=== PROBLEM ===
Below is a listing to transcribe in full and exactly; keep the pictures out.
☆ ☆ ☆ ☆ ☆
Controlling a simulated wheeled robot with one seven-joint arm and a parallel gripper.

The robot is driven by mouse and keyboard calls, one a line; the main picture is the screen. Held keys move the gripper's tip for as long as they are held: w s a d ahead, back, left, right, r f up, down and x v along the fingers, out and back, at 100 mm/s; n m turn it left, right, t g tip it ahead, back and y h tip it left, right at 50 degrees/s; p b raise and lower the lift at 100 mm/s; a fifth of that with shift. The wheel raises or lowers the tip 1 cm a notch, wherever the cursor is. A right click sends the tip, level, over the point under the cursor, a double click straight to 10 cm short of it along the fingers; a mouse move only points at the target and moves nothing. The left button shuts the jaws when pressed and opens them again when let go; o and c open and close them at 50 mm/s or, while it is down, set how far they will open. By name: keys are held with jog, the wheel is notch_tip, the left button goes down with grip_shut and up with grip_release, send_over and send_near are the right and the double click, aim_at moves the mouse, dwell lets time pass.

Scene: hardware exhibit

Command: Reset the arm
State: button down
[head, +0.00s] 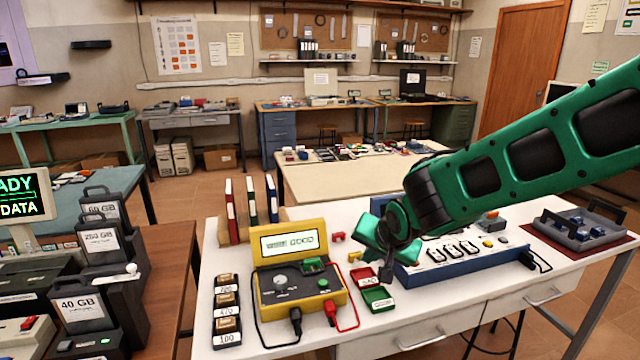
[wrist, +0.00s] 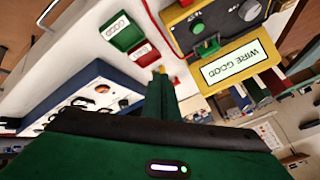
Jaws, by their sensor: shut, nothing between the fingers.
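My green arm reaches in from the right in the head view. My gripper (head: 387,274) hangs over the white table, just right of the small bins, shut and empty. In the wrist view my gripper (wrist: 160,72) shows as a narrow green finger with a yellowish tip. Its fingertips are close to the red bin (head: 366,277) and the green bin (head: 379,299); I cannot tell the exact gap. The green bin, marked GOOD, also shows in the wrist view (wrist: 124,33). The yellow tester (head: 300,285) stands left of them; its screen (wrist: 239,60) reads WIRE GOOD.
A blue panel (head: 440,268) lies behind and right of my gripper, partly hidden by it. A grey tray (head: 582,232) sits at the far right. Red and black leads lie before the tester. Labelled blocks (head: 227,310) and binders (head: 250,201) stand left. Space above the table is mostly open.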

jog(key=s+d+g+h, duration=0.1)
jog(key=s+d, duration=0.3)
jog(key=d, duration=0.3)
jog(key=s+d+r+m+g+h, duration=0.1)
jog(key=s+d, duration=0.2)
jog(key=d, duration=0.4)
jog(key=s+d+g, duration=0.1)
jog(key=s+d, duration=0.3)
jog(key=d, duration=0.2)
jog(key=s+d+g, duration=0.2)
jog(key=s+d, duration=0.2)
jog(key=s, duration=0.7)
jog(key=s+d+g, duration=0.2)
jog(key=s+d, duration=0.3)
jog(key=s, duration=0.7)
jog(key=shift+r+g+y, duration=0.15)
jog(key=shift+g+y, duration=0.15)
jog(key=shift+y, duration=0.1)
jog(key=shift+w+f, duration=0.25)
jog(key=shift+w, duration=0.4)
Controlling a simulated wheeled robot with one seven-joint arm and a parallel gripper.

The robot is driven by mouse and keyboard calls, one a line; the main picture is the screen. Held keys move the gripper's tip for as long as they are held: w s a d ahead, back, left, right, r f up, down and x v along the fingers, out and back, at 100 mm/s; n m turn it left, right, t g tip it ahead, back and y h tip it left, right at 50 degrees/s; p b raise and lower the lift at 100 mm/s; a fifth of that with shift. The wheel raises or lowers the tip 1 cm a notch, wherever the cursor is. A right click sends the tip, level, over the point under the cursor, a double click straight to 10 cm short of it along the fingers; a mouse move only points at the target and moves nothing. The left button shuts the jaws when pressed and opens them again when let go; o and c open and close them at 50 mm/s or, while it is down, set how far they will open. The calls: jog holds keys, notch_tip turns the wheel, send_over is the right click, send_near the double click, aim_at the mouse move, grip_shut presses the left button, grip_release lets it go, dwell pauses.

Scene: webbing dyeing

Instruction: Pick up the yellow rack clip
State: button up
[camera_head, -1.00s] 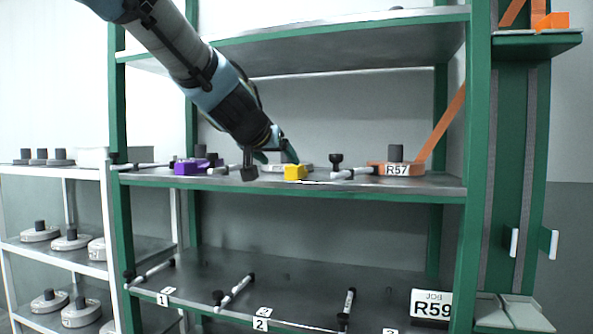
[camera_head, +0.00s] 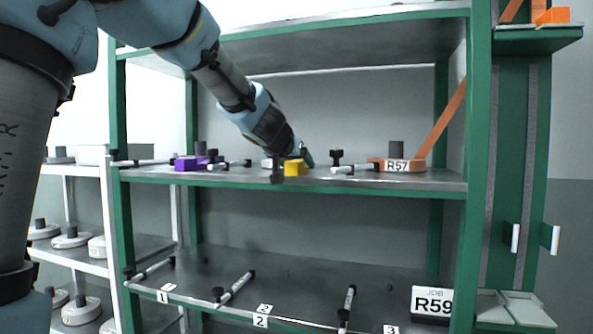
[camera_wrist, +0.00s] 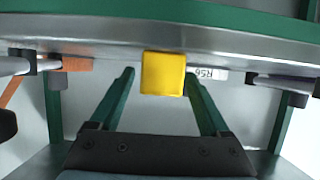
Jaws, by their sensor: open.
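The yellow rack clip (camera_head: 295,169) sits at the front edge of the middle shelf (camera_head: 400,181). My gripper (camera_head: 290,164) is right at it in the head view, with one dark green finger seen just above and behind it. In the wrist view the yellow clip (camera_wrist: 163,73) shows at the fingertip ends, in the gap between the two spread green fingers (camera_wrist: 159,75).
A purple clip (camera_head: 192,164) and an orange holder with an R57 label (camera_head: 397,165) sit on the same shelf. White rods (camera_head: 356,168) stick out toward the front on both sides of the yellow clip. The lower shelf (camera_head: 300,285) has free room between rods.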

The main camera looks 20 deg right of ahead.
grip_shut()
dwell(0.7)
☆ ☆ ☆ ☆ ☆
=== SOLVED EXERCISE ===
Controlling a simulated wheeled robot with one seven-joint arm and a parallel gripper.

The robot is driven by mouse and keyboard calls, one a line; the main picture is the screen. Held keys move the gripper's tip for as long as they are held: w s a d ahead, back, left, right, r f up, down and x v along the fingers, out and back, at 100 mm/s; n m turn it left, right, t g tip it ahead, back and y h tip it left, right at 50 degrees/s; p b raise and lower the lift at 100 mm/s; a fifth of that with shift. The wheel raises or lowers the tip 1 cm a notch, wherever the cursor is. A right click sends the tip, level, over the point under the cursor, a double click straight to 10 cm short of it along the fingers; a mouse move only points at the target and moves nothing. The left button shuts the jaws when pressed and opens them again when let go; o and c open and close them at 50 mm/s or, while it is down, set how far they will open. By name: keys are held with jog, the wheel is notch_tip, the left button goes down with grip_shut and up with grip_release, send_over and send_near are the right and the double click, aim_at moves the mouse, dwell lets time pass.

Scene: hardware exhibit

Command: Reset the arm
State: button down
[head, +0.00s] 
[wrist, +0.00s] 
Jaws, by their sensor: shut, nothing between the fingers.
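My green arm reaches in from the right in the head view. My gripper (head: 387,274) hangs over the white table, just right of the small bins, shut and empty. In the wrist view my gripper (wrist: 160,72) shows as a narrow green finger with a yellowish tip. Its fingertips are close to the red bin (head: 366,277) and the green bin (head: 379,299); I cannot tell the exact gap. The green bin, marked GOOD, also shows in the wrist view (wrist: 124,33). The yellow tester (head: 300,285) stands left of them; its screen (wrist: 239,60) reads WIRE GOOD.
A blue panel (head: 440,268) lies behind and right of my gripper, partly hidden by it. A grey tray (head: 582,232) sits at the far right. Red and black leads lie before the tester. Labelled blocks (head: 227,310) and binders (head: 250,201) stand left. Space above the table is mostly open.

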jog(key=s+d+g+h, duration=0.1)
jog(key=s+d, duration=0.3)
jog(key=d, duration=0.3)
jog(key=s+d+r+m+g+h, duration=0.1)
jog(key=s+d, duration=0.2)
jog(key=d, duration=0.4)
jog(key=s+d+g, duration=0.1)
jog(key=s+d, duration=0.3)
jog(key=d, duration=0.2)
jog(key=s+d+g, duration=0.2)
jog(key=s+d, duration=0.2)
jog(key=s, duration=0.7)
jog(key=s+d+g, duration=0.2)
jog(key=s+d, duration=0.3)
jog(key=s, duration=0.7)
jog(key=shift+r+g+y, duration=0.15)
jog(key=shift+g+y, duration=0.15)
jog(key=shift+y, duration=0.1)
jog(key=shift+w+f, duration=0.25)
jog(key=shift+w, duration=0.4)
Controlling a simulated wheeled robot with one seven-joint arm and a parallel gripper.

The robot is driven by mouse and keyboard calls, one a line; the main picture is the screen. Held keys move the gripper's tip for as long as they are held: w s a d ahead, back, left, right, r f up, down and x v along the fingers, out and back, at 100 mm/s; n m turn it left, right, t g tip it ahead, back and y h tip it left, right at 50 degrees/s; p b raise and lower the lift at 100 mm/s; a fifth of that with shift. The wheel raises or lowers the tip 1 cm a notch, wherever the cursor is. A right click sends the tip, level, over the point under the cursor, a double click straight to 10 cm short of it along the fingers; a mouse move only points at the target and moves nothing. The left button shuts the jaws when pressed and opens them again when let go; o and c open and close them at 50 mm/s or, while it is down, set how far they will open. The calls: jog holds keys, notch_tip turns the wheel, send_over is the right click, send_near the double click, aim_at the mouse move, grip_shut presses the left button, grip_release lets it go, dwell pauses.

Scene: webbing dyeing

Instruction: Pick up the yellow rack clip
State: button up
[camera_head, -1.00s] 
[camera_head, +0.00s] 
[camera_wrist, +0.00s] 
Jaws, by their sensor: open.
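The yellow rack clip (camera_head: 295,169) sits at the front edge of the middle shelf (camera_head: 400,181). My gripper (camera_head: 290,164) is right at it in the head view, with one dark green finger seen just above and behind it. In the wrist view the yellow clip (camera_wrist: 163,73) shows at the fingertip ends, in the gap between the two spread green fingers (camera_wrist: 159,75).
A purple clip (camera_head: 192,164) and an orange holder with an R57 label (camera_head: 397,165) sit on the same shelf. White rods (camera_head: 356,168) stick out toward the front on both sides of the yellow clip. The lower shelf (camera_head: 300,285) has free room between rods.

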The main camera looks 20 deg right of ahead.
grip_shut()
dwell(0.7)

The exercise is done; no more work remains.